Emergent Mind

Abstract

Heterogeneous computing is becoming mainstream in all scopes. This new era in computer architecture brings a new paradigm called Accelerator Level Parallelism (ALP). In ALP, accelerators are used concurrently to provide unprecedented levels of performance and energy efficiency. To reach that, there are many problems to be solved, one of the most challenging being co-execution. This paper develops a scheduling framework called POAS, a general method for providing co-execution to generic applications. Unlike other scheduling approaches, POAS does not directly schedule applications.
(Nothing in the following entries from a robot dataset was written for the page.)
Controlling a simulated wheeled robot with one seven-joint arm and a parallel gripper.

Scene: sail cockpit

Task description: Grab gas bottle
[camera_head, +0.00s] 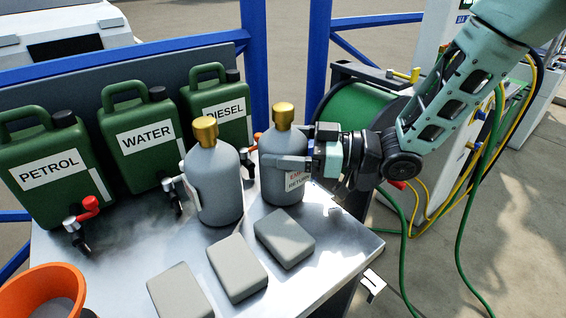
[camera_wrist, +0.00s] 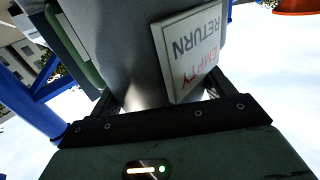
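Two grey gas bottles with gold caps stand upright on the metal table. The right bottle (camera_head: 283,135) bears a white label with red and dark lettering. In the wrist view its label (camera_wrist: 192,52) reads EMPTY RETURN, upside down, on the grey body (camera_wrist: 120,45) close to the camera. The left bottle (camera_head: 213,180) stands beside it, its label turned aside. My gripper (camera_head: 300,148) reaches in from the right at the right bottle's upper body. One finger lies across the bottle's front; the other is largely hidden behind it. Whether both fingers press on it cannot be told.
Green canisters marked PETROL (camera_head: 48,170), WATER (camera_head: 146,135) and DIESEL (camera_head: 222,108) stand behind at the left. Grey blocks (camera_head: 285,238) lie in front of the bottles. An orange bucket (camera_head: 40,285) is at front left. Hoses (camera_head: 467,190) hang at the right.

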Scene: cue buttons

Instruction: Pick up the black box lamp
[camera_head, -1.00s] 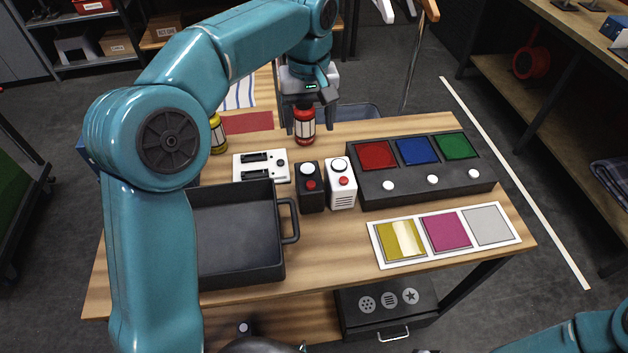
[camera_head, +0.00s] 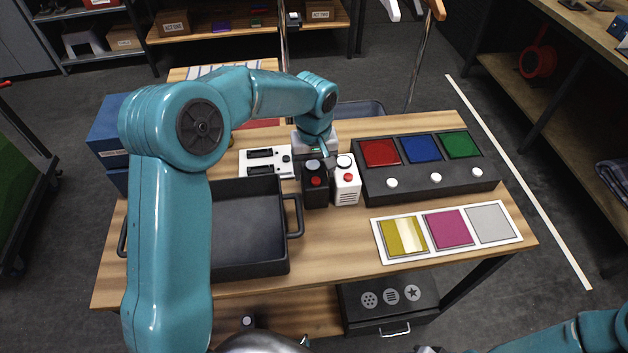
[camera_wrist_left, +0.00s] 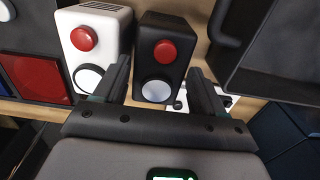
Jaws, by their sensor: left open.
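The black box lamp (camera_head: 315,192) stands upright on the table, with a red button and a pale round dome. It also shows in the left wrist view (camera_wrist_left: 165,52), centred between the fingers. My left gripper (camera_head: 320,164) is open and close above and behind the lamp; in the left wrist view (camera_wrist_left: 162,85) its fingers lie to either side of it. I cannot tell whether they touch it. A similar white box lamp (camera_head: 346,186) stands right beside it. My right forearm (camera_head: 575,336) enters at the lower right; its gripper is out of view.
A dark tray (camera_head: 248,269) lies left of the lamps, its handle close to the black one. A white panel (camera_head: 245,168) is behind-left. A black console (camera_head: 456,186) with coloured squares stands right of the lamps. A white strip of colour tiles (camera_head: 451,254) lies in front-right.

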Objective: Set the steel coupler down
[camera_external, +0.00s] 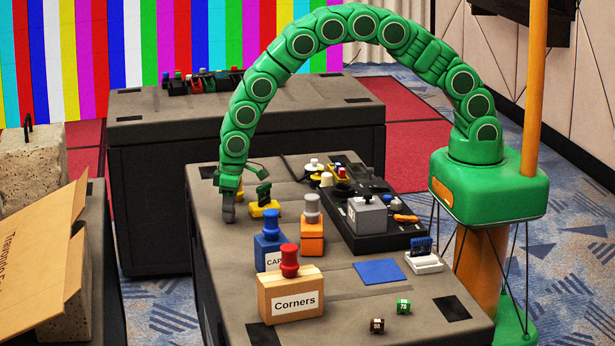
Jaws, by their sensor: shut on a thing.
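My gripper (229,192) is at the table's left edge, pointing down and shut on a small grey piece, which looks like the steel coupler (228,211). The coupler is upright below my gripper, at or just above the left edge of the grey table (360,310). I cannot tell whether it touches the tabletop. The fingers are small and partly merge with the green wrist in this view. A yellow piece with a dark green top (264,209) stands just right of my gripper.
A blue block (272,249), an orange block with a grey knob (312,235) and a wooden "Corners" block (290,297) stand nearby. A black tray (380,243) with parts lies right. A blue square (378,271) lies flat; two small cubes (403,306) sit in front.

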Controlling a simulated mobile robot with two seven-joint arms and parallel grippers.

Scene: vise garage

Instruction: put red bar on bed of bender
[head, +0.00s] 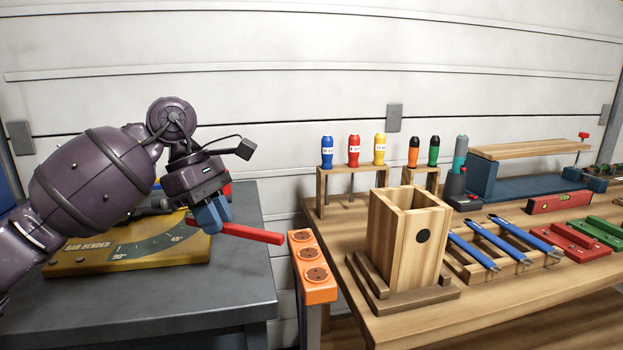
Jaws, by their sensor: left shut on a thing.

Instead, it is a generic model that transforms any application to make it suitable for co-execution, so that it can be executed in ALP environments. Our proposal is composed of four differentiated steps: predict, optimize, adapt and schedule. During these phases, different modifications are implemented in the application to make it suitable to be executed in ALP environments. In this work we also apply our framework to a matrix multiplication case study, outlining the critical and most important steps to port the application with POAS. We evaluate our POAS-based implementation for matrix multiplication on a CPU/GPU/XPU environment using CPU cores, CUDA cores and tensor cores (XPU). Our experiments prove that co-execution in the studied scenario can benefit from ALP, yielding speedups of up to 45% with respect to using only one accelerator. The proven flexibility and potential of POAS make it an excellent candidate to reach ALP in future computer systems.